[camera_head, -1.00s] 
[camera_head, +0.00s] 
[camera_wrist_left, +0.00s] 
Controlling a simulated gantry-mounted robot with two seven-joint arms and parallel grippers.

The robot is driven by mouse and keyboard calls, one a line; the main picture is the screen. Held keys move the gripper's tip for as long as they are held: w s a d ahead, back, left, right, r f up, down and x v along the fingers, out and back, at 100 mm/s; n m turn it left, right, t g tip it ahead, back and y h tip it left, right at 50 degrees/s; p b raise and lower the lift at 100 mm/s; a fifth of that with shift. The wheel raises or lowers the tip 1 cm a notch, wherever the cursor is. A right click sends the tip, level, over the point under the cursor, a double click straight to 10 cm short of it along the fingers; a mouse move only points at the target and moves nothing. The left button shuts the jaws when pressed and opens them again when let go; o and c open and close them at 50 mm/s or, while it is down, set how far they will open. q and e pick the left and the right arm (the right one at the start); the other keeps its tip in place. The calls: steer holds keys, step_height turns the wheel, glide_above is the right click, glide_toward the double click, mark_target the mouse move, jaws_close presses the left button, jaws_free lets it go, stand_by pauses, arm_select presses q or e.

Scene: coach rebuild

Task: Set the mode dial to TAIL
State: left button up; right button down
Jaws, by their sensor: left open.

Written instruction:
Please write out the material word for word from its first line through the line holding "Controlling a simulated", including both, and no line past it.

Complete output:
[camera_head, -1.00s] 
[camera_head, +0.00s] 
[camera_wrist_left, +0.00s] 
Controlling a simulated gantry-mounted robot with two seven-joint arms and parallel grippers.

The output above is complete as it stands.